A definite depature for Jean-Pierre Jeunet after the bright, rich and colorful "Amelie", "A Very Long Engagement", somewhat like Jeunet's slightly underrated "Alien: Resurrection", uses Jeunet's extraordinary eye for visuals in order to keep compelling and visually dazzling subject matter that is decidedly more grim than his last outing.
The picture opens in 1920, with the war recently having come to an end. Mathilde (Audrey Tautou) is stil missing her fiance, however, and although he may be dead, there are some indications that he may still be out there somewhere, and in need of help. As long as she feels that there is hope for Manech (Gaspard Ulliel) - who has been missing for three years - she will not rest. With the help of her aunt and uncle, she hires an investigator and goes about a journey to find what happened to her love.
Eventually she finds that her fiance and others got in severe trouble with the army for causing themselves injury in order to get out of battle. Although they were sentenced to death, Mathilde gets hints that the sentence wasn't carried out. The film makes for a very satisfying mystery/romance, as Jeunet's picture really does a nice job at giving out the facts little by little. Although the film isn't as heavy on the visuals as some of Jeunet's other pictures, the director's style here is elegant and graceful, with incredibly rich, gorgeous cinematography from cinematographer Bruno Delbonnel. The film is full of remarkable compositions, gorgeous locations and stunning vistas.
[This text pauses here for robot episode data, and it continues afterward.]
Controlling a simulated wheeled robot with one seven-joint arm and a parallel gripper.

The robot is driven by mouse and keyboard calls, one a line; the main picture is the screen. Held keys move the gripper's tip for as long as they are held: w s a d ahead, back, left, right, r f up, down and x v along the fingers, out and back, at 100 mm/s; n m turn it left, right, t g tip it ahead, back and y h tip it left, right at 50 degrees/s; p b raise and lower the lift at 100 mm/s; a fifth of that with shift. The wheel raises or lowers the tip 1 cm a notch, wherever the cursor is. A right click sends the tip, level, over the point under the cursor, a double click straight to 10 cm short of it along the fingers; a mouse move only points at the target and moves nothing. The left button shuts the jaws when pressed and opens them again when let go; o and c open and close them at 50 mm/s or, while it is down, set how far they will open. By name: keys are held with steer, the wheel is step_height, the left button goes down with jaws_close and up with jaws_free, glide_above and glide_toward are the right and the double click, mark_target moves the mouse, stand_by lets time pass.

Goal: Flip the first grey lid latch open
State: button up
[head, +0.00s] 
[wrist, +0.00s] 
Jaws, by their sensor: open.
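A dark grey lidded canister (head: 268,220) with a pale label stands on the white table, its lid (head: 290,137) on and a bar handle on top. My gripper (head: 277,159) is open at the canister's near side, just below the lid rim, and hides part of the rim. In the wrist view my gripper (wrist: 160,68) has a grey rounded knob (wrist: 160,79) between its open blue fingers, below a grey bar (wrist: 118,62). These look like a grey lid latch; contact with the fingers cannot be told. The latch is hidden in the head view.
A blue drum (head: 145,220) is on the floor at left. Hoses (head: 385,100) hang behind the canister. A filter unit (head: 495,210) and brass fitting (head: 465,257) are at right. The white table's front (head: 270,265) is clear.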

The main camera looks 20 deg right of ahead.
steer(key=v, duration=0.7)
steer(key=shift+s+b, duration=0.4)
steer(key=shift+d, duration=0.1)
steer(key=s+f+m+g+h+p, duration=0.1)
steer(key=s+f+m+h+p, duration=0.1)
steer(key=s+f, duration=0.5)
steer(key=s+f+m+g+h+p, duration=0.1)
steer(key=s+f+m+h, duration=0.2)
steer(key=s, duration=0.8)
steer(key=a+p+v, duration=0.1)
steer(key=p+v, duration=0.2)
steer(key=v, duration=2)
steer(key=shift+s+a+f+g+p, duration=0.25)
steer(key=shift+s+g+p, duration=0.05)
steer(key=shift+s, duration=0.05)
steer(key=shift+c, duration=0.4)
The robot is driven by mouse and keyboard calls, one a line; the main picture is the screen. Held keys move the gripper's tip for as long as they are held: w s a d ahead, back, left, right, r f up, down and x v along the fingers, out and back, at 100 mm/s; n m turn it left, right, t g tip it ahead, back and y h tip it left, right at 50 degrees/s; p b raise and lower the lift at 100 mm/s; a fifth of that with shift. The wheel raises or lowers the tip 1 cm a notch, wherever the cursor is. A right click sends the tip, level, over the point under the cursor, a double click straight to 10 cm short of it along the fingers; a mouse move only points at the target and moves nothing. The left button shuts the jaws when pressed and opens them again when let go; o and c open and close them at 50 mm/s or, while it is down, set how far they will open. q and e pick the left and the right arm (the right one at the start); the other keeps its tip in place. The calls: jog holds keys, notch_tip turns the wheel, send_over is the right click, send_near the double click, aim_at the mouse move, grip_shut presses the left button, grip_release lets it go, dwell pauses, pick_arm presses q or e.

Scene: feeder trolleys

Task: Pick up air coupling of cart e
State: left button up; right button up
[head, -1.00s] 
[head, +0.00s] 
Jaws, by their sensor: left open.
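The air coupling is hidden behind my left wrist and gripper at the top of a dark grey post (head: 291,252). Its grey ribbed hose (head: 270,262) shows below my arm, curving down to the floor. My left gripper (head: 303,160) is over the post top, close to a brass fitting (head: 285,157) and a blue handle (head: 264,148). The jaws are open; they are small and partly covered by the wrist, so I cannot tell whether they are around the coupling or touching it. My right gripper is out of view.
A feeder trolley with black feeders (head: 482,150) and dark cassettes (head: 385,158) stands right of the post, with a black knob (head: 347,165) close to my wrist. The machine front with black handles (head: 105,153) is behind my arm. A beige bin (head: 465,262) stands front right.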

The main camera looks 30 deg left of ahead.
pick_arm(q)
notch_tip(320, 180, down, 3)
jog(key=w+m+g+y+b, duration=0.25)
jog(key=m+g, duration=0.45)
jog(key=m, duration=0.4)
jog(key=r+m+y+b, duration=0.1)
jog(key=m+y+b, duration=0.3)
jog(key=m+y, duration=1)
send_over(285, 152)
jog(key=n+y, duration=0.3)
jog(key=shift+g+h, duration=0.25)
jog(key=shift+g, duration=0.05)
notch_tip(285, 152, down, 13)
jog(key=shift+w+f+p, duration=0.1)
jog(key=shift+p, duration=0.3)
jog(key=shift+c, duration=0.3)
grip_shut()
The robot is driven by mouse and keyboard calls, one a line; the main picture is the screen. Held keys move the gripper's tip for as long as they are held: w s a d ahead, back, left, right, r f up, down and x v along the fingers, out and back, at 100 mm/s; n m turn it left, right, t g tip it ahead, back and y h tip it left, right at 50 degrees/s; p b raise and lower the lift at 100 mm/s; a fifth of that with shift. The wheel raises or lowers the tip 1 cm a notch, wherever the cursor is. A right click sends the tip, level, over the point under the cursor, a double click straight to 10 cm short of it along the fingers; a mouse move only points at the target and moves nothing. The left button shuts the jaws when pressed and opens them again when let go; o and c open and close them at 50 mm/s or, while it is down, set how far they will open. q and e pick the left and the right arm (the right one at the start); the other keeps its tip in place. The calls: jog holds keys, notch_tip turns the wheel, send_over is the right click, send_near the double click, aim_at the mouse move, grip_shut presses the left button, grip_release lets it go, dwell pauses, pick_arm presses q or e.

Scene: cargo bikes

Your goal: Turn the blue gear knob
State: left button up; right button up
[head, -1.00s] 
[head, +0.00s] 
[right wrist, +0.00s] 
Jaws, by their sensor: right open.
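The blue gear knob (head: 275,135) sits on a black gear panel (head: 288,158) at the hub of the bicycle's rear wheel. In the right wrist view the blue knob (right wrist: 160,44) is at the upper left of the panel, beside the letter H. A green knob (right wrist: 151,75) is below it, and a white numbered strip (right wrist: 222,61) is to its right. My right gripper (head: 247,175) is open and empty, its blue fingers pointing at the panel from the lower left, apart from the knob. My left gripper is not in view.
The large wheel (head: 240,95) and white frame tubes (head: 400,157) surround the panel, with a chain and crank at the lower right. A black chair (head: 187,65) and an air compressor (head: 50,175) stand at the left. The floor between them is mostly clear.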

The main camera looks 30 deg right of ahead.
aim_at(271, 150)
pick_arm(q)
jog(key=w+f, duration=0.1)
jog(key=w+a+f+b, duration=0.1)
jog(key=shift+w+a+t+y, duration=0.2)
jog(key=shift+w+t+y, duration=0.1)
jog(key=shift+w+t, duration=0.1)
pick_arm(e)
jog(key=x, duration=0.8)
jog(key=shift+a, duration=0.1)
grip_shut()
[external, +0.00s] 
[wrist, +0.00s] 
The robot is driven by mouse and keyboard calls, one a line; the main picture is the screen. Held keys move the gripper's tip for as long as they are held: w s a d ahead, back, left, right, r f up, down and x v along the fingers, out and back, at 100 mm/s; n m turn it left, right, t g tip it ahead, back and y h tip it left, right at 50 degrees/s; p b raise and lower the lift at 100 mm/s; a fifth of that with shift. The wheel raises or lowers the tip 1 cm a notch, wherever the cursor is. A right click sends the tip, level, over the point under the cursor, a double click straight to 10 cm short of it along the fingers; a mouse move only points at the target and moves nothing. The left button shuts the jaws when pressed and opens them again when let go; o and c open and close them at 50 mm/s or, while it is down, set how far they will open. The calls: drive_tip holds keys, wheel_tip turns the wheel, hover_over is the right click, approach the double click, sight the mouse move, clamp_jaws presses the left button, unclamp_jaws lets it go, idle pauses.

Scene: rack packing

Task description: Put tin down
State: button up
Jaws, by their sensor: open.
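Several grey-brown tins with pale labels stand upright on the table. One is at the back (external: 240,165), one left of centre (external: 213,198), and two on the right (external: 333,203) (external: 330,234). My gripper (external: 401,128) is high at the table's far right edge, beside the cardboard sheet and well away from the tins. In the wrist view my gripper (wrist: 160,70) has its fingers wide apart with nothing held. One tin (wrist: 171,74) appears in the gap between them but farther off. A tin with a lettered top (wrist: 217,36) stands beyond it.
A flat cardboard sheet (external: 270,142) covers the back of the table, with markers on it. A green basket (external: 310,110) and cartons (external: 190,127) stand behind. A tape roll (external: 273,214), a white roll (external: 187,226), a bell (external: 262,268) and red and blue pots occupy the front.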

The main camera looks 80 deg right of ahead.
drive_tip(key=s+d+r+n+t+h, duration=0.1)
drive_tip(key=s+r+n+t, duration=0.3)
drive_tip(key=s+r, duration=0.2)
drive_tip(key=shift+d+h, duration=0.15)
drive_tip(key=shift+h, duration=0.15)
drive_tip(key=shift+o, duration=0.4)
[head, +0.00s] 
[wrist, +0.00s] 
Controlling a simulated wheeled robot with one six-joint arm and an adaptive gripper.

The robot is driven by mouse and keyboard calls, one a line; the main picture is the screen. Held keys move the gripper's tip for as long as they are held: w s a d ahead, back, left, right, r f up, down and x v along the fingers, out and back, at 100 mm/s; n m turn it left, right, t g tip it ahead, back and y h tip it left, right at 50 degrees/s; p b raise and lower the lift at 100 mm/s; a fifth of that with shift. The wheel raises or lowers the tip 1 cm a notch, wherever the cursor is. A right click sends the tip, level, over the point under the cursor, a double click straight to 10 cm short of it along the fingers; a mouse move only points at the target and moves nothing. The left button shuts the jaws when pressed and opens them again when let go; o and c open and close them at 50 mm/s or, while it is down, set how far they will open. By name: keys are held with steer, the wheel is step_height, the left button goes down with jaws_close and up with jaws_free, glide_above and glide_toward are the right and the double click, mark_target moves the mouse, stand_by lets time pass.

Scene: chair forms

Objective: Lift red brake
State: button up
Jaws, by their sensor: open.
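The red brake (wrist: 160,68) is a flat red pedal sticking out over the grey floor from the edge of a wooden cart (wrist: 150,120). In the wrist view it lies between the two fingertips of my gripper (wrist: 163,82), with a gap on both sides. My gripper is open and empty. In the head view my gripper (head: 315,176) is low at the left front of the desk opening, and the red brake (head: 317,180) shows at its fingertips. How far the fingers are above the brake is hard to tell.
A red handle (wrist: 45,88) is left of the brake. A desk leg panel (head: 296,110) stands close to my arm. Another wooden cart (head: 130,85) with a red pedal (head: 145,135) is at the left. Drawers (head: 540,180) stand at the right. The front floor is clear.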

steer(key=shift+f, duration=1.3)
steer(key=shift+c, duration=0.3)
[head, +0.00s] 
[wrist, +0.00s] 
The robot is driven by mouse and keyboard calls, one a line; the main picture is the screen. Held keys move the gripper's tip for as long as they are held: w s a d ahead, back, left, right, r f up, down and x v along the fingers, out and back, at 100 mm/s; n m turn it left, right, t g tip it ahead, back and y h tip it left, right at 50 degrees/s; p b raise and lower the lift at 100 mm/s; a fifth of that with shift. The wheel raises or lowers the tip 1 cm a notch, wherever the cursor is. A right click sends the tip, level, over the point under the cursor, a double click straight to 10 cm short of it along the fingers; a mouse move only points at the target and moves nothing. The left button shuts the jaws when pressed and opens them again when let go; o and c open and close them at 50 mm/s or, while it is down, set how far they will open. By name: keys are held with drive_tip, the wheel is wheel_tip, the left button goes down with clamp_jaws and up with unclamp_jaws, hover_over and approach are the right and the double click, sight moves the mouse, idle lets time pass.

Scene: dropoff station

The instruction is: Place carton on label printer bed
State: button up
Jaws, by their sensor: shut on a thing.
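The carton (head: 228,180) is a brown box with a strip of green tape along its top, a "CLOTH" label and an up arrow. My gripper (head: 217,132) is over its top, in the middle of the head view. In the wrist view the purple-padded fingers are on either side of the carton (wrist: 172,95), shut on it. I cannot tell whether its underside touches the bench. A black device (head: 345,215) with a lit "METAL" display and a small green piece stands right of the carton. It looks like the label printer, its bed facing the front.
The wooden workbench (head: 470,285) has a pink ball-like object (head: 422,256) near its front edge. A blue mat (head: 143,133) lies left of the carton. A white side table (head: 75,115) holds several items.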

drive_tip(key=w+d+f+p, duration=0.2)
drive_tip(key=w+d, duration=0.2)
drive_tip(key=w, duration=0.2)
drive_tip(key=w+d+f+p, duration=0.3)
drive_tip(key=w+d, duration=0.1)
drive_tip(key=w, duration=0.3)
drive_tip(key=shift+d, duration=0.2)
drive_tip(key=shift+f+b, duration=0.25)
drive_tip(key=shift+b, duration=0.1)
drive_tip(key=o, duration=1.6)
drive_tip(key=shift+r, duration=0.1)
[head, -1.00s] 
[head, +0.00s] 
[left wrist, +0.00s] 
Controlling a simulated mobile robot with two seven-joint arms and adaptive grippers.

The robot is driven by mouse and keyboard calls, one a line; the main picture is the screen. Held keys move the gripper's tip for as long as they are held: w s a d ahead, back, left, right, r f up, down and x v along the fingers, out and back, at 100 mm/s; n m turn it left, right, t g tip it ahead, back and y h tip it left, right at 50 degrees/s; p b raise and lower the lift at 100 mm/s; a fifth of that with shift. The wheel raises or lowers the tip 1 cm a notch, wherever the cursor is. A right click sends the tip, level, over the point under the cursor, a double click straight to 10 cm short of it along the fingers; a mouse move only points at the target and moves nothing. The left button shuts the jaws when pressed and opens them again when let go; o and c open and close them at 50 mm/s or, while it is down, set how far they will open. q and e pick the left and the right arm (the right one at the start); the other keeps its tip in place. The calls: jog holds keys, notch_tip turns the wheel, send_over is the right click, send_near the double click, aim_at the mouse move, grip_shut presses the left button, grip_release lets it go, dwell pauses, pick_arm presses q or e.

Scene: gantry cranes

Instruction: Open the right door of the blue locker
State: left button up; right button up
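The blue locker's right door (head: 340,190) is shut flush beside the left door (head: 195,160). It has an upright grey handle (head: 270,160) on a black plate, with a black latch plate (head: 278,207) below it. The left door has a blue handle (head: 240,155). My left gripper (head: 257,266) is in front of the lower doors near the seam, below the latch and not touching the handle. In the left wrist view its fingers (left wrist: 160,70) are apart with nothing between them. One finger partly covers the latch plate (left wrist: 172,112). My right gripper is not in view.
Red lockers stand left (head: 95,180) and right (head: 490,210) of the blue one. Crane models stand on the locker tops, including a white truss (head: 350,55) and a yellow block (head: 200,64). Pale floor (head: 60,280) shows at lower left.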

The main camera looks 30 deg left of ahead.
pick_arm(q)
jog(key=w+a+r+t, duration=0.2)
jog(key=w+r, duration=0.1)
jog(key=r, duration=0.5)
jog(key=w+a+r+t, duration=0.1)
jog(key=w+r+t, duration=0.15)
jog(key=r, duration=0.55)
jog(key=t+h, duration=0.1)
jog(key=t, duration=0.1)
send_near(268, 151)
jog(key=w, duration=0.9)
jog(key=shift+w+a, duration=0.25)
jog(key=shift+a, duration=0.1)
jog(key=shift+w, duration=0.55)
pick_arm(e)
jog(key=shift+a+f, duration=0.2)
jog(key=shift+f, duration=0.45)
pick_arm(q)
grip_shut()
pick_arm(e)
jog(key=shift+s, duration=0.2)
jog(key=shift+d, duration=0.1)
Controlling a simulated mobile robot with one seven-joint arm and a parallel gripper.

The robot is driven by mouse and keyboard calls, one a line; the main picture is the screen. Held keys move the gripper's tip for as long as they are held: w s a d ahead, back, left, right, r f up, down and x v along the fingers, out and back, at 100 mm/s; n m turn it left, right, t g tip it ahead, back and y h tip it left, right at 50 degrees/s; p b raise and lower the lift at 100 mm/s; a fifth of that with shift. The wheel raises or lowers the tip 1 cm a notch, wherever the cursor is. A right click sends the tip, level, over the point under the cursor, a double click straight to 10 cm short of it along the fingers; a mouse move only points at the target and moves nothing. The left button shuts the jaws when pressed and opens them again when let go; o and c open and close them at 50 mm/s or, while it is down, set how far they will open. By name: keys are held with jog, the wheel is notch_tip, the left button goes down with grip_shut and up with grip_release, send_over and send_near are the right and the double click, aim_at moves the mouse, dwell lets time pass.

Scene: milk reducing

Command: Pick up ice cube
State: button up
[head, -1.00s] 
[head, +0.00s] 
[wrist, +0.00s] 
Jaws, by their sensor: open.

The film's only real fault, in my opinion, is that it does go on a little too long. At nearly 150 minutes, the picture could have been trimmed by a good 15 or 20 to bring the pacing up a little bit. While the film never really drags, there are some moments where my interest could have been grabbed a little more intensely. Still, while some moments are a bit slow, the picture does have not only the visuals, but some very fine performances to offer. Tautou is once again bright eyes and perkiness, but she tones it down enough to fit terrifically into the tale. Supporting performances by Dominique Pinon, Jodie Foster (in a brief role, speaking French) and others are also first-rate.
"Very Long Engagement" could have been tightened a bit, but otherwise, it's a very moving and powerful mystery/drama from Jeunet, who once again offers a film with great visuals, despite having his usual style toned down a tad.
Note: The film is rated "R" for very graphic war scenes.
VIDEO: "Very Long Engagement" is presented by Warner Brothers in 2.35:1 anamorphic widescreen. The presentation does have some issues - light edge enhancement and shimmering are visible in several scenes - but the majority of the picture looked crisp and clear, with no pixelation or print flaws.
Sharpness and detail were mostly exceptional, as the picture looked almost consistently well-defined, with only a couple of minor moments of softness in wide shots. The picture is mostly sepia-toned, but colors in general looked accurately portrayed to the intent of the cinematography. No smearing or other faults were spotted, either. Overall, while not perfect, this is mostly a fabulous effort.
SOUND: "Very Long Engagement" is presented in Dolby Digital 5.1 (French, w/English subtitles). The soundtrack does turn aggressive during the war sequences, with surrounds kicking in for very detailed sound effects and ambience. These sequences offer very superb audio, but the quieter moments also offer nice layers of sound/ambience. The score works exceptionally we for the picture, and gets a fine spread across the front speakers. Dialogue seemed crisp, clear and well-recorded. Overall, very nice.
EXTRAS: On the first disc, we get a commentary from Jeunet, which is in French with English subtitles. There's also the film's trailer and a soundtrack promo.
The main supplement on the second disc is a "making of" documentary that lasts just about 75 minutes. The documentary goes trough jut about everything, from looking for locations, to some of the technical details and work to the day-to-day work on the shooting of the film. It's a fascinating and fun fly-on-the-wal piece that really gives a detailed look at how the film came to be. Also included on the second disc are featurettes about the blimp sequence and the Parisian scenes, as well as 14 deleted scenes with Jeunet commentary optional.
Final Thoughts: "Very Long Engagement" is another terrific outing for the pair of actress Tautou and director Jeunet after the successful "Amelie". Dark, but with lighter moments, this is a powerful and striking picture that should definitely be tried as a rental for those who haven't seen it. The DVD offers excellent audio/video quality and a very nice helping of supplements. Recommended as a purchase for fans of the film.